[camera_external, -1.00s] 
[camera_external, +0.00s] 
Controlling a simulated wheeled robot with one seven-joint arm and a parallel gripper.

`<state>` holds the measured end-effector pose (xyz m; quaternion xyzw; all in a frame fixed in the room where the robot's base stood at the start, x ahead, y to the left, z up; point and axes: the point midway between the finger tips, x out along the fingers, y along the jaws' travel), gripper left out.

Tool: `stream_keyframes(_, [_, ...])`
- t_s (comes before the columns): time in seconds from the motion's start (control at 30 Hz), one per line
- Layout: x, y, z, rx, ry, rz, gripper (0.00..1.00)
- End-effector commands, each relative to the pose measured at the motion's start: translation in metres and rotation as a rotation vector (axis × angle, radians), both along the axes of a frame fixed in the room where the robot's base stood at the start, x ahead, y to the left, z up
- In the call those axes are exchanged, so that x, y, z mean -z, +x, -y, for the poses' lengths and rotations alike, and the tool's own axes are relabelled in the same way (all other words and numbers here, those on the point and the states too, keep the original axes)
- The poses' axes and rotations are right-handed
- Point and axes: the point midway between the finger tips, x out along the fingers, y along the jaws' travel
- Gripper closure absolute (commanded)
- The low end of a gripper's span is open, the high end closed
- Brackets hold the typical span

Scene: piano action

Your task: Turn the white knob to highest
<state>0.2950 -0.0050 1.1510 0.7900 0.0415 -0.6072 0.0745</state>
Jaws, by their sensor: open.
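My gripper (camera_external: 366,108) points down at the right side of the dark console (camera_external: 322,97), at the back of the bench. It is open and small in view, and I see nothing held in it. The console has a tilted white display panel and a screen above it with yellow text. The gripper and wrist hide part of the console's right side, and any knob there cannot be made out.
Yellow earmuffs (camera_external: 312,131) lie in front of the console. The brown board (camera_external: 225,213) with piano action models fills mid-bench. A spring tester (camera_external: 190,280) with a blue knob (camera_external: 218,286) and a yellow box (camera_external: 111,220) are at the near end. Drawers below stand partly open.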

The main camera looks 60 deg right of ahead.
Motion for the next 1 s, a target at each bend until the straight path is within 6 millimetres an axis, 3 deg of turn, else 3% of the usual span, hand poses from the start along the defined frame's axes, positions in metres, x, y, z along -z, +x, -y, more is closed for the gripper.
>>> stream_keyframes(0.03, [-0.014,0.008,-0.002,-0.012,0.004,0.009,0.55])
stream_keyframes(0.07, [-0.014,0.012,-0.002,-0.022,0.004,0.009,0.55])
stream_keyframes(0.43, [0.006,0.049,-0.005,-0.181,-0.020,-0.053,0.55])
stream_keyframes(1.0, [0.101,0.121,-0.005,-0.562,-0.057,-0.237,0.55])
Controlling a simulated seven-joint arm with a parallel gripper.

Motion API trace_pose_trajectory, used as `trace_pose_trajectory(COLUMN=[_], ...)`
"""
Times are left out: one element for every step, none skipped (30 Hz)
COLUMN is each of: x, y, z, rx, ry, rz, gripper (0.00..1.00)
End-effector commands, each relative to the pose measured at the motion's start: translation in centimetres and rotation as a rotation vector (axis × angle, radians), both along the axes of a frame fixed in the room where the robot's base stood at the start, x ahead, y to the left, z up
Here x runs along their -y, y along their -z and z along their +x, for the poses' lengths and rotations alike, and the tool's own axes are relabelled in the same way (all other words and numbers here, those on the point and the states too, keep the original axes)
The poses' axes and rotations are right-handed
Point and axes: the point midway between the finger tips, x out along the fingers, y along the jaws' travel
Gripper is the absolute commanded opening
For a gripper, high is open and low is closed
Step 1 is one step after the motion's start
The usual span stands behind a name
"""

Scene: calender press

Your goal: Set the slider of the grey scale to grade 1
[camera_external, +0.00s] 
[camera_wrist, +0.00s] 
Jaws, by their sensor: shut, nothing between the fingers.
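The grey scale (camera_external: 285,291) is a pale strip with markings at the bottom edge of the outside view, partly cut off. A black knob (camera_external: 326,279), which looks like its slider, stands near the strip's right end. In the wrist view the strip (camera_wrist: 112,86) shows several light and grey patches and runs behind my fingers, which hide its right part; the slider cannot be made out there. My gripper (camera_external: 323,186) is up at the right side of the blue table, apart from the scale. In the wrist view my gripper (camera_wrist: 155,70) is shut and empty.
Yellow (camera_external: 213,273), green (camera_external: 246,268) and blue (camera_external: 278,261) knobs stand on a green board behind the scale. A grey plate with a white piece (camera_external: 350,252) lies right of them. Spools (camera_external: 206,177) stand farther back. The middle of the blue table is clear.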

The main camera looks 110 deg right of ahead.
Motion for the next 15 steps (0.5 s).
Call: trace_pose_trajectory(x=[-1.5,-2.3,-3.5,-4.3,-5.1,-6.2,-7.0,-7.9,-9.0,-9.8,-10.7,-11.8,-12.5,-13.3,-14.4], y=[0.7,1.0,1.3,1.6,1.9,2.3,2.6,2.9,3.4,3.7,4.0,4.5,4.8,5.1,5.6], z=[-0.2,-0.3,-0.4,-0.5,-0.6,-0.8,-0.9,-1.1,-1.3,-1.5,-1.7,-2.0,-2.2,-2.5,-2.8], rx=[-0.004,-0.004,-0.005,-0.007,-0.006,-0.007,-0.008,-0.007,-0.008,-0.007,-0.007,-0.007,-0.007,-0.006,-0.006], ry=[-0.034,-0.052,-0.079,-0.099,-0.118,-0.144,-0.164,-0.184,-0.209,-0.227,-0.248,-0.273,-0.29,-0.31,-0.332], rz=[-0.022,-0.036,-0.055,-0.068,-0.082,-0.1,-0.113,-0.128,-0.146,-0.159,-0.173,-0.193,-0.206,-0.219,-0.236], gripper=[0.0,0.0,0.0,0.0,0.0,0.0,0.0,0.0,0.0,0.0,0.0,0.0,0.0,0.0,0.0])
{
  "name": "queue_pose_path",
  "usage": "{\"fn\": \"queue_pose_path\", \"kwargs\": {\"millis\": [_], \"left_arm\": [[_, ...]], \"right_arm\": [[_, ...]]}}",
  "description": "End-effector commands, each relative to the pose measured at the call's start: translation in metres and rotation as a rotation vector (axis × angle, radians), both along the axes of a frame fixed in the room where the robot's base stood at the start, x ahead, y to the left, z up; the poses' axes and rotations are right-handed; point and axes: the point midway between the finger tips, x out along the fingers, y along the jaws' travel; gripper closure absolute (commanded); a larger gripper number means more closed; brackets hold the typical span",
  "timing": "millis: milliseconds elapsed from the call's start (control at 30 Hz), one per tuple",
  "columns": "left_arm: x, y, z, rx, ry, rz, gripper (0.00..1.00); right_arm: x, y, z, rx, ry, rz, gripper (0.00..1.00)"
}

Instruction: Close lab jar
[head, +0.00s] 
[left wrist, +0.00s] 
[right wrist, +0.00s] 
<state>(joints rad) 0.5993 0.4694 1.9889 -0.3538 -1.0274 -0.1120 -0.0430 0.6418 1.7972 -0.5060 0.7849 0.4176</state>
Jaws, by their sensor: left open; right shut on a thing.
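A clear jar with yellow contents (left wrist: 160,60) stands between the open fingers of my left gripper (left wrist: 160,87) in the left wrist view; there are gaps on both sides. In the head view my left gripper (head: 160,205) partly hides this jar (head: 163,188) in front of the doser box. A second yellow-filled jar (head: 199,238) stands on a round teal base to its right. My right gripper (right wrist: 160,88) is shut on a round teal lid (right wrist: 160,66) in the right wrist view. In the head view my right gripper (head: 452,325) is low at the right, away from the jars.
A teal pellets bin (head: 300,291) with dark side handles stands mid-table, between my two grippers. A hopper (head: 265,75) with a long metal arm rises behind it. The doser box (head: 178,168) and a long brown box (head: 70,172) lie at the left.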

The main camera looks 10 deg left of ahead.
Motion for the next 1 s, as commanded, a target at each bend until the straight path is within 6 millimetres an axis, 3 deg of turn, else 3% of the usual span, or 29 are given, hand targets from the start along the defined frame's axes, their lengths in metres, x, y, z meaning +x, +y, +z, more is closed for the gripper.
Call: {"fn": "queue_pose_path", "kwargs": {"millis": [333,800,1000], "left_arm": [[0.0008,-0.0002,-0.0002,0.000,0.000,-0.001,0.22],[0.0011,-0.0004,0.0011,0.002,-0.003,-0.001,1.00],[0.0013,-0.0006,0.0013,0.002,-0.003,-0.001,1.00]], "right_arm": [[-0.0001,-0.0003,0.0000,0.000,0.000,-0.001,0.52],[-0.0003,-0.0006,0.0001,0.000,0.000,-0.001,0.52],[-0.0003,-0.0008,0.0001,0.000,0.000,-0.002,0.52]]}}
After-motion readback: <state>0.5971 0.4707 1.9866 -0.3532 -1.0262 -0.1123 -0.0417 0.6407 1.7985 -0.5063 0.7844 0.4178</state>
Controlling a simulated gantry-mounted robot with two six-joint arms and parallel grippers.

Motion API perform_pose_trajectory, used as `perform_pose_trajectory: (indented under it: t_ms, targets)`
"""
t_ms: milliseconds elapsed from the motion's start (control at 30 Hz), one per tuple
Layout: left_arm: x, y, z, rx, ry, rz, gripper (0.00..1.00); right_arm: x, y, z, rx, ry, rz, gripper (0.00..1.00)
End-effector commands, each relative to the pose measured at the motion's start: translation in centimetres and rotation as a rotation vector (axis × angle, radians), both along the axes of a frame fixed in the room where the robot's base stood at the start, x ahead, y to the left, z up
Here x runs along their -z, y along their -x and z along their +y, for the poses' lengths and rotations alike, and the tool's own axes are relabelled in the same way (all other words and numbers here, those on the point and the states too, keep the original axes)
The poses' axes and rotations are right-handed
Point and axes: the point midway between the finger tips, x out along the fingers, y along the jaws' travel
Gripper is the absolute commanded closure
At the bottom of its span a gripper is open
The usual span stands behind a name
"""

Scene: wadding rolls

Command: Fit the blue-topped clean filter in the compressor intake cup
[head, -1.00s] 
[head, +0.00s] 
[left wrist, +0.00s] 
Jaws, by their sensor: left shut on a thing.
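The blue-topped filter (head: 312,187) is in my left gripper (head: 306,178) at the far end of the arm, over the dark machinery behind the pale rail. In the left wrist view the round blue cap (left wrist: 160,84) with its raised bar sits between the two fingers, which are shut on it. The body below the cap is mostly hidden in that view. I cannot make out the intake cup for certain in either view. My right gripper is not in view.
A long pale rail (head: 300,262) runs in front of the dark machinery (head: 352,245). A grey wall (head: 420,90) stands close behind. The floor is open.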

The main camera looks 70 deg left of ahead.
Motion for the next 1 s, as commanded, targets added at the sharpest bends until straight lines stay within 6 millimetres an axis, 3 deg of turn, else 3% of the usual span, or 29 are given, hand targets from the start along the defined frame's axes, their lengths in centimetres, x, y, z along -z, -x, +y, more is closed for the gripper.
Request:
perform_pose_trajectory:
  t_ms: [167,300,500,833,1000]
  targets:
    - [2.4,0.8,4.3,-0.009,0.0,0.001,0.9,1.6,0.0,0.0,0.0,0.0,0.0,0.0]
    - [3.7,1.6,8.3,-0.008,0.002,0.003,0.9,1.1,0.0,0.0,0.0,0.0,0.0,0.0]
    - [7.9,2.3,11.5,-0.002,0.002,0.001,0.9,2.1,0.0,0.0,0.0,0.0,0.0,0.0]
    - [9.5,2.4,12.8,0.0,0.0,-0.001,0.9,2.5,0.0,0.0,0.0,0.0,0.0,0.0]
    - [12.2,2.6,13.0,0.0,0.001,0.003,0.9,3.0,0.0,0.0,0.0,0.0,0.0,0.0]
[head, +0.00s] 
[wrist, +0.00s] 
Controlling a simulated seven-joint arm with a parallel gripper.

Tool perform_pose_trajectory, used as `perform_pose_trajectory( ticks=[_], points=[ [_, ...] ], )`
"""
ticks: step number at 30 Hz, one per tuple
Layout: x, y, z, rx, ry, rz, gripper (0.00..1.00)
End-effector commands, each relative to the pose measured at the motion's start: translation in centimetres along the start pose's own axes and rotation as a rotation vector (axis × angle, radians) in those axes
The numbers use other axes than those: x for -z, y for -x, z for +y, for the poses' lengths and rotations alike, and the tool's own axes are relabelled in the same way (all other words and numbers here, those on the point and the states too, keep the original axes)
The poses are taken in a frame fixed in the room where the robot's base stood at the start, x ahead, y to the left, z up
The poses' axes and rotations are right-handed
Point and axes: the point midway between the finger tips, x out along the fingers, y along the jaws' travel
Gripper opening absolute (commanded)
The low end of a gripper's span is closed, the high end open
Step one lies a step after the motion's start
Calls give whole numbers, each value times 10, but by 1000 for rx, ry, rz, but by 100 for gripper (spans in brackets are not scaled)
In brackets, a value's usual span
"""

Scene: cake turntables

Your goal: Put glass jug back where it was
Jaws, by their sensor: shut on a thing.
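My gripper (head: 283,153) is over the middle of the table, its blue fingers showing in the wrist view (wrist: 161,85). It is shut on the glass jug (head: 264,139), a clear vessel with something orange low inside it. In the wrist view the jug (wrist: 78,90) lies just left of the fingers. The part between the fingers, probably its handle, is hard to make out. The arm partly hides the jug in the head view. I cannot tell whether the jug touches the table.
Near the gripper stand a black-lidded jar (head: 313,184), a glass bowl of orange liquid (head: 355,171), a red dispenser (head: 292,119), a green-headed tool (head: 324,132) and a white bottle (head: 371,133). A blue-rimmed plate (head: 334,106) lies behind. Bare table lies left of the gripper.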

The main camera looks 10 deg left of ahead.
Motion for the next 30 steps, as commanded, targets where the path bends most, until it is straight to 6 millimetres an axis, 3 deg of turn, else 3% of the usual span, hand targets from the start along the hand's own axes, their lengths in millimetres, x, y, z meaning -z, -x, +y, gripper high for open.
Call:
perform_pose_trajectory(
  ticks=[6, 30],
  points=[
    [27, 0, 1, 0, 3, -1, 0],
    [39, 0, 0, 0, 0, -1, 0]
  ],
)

------------------------------------------------------------

**EXERCISE**.
Quote only the lines running from the line that holds "Your task: Turn the white knob to highest" to the line that holds "<state>0.2950 -0.0050 1.1510", both ends included.

**THE OUTPUT**.
Your task: Turn the white knob to highest
<state>0.2950 -0.0050 1.1510 0.7900 0.0415 -0.6072 0.0745</state>

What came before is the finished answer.